Saber que el Pueblo de Dios es infalible al igual que el magisterio nos hace pensar que la eclesiología es no una estratificación piramidal, sino una articulación conexa de comunión. Es a partir de la eclesiología de comunión desde la que podemos hablar de que el magisterio está al servicio de la palabra, de la unidad, y de la verdad, porque en su interior no alberga elites sino hombres y mujeres bautizadas con una experiencia de fe que tiene su razón de ser en el sacramento recibido y el ministerio ejercido al servicio del Reino y del cuerpo Místico de Cristo.

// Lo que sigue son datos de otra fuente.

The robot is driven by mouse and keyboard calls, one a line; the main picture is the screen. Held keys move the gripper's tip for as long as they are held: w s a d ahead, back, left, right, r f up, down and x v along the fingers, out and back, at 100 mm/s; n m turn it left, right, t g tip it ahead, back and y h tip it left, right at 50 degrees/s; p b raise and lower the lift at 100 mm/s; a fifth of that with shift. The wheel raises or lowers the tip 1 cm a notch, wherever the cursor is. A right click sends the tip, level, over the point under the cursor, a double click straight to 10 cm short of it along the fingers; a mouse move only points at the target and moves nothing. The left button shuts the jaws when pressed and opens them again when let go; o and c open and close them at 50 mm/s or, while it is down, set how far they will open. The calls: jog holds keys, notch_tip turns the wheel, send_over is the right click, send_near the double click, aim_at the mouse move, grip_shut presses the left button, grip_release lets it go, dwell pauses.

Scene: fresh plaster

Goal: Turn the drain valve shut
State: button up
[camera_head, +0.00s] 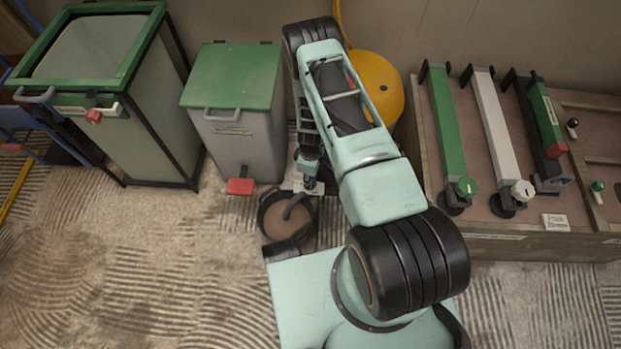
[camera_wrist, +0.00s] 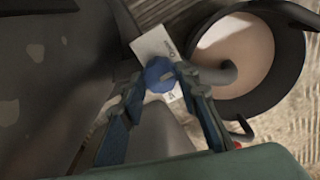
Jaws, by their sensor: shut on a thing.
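The drain valve shows in the wrist view as a blue knob (camera_wrist: 158,72) with a pale slot mark on its face. My gripper (camera_wrist: 163,82) is shut on the knob, with one finger on each side of it. A grey spout (camera_wrist: 226,76) beside the knob reaches over a dark bucket (camera_wrist: 290,85) holding pale brown liquid. In the head view my gripper (camera_head: 309,184) is low, at the bucket's back edge, and my arm hides much of the area behind it. The bucket also shows there (camera_head: 267,222).
A white label card (camera_wrist: 153,45) lies behind the knob. A grey bin with a green lid (camera_head: 232,77) and red pedal (camera_head: 240,186) stands to the left. A yellow rounded tank (camera_head: 384,88) is partly behind my arm. A wooden bench (camera_head: 500,243) with levers stands at right.

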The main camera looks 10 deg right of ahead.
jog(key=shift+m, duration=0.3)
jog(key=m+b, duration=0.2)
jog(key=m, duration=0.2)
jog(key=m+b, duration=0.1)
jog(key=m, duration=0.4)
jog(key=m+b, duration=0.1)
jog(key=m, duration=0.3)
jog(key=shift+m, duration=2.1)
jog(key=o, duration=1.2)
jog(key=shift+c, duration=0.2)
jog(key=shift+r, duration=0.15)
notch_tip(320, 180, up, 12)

Los bautizados al ser sacerdotes, profetas y reyes reciben del Espíritu Santo la sabiduría para proteger, comprender, difundir y enseñar su fe. Eso quiere decir que en ningún momento los cristianos comunes del pueblo de Dios son agentes pasivos de la evangelización, conocimiento y misión, sino que son tan activos como los Obispos y el Papa que tienen la autoridad por la sucesión apostólica de legislar para que la fe sea custodiada, profundizada, enseñada y testimoniada de modo adecuado. Los fieles viven su fe, pero para su vivencia tienen en cuenta lo que dicta el magisterio, no interpretan las escrituras a su modo, sino que se fían de sus pastores para que estos les instruyan y les den luces para leer y escudriñar el misterio del dato revelado en la Sagrada Escritura y en la Tradición.

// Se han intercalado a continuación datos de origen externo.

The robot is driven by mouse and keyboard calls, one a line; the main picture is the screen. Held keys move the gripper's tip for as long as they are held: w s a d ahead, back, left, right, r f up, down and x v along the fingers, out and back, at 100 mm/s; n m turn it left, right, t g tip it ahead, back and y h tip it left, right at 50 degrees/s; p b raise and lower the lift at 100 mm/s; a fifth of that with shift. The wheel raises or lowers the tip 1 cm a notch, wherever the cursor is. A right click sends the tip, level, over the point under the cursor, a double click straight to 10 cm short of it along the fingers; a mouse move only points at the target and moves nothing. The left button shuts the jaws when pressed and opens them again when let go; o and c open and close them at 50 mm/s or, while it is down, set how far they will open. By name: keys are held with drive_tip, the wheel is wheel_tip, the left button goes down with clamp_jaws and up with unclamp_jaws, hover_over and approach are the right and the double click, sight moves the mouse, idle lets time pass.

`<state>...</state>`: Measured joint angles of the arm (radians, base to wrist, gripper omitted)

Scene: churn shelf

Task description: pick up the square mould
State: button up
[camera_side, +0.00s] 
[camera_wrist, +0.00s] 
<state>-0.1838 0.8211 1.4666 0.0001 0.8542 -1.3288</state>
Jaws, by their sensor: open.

La fe del pueblo de Dios es infalible, al igual que el la función del magisterio, porque en su esencia esta fluyendo el torrente de sabiduría del Espíritu de Jesús que no se enclaustra en institucionalismos o paradigmas de pensamiento religioso, sino que se abre a todo lo habido y por haber, lo creado y lo existente en nuestro espacio y tiempo actual. La verdad que el pueblo de Dios transmite es apostólica, porque de generación en generación se ha transmitido la buena nueva de Jesucristo, sacerdote, profeta y rey culmen de la revelación. El pueblo no es testigo ocular de la verdad, pero es testigo de fe, de la verdad que han recibido y que ahora la transmiten. Hoy es imposible pensar que la fe del pueblo no valga, o esté relegada a segundo plano, no se puede, porque, como hemos ido viendo, Dios quiere que todos participemos del conocimiento de la verdad que Jesús nos ha venido a traer al mundo y a la humanidad cuando se hizo hombre entre nosotros los humanos. Negar que el pueblo de Dios es infalible en su fe, es negar que la Iglesia es infalible. La Iglesia es infalible. Y es en función de esa infalibilidad eclesial en la que se ejerce la infalibilidad del Papa y de los obispos reunidos en concilio y en cuanto se refiere a normatividad de moral y costumbres, más no en otros campos, porque su esencia también es humana y no sólo divina.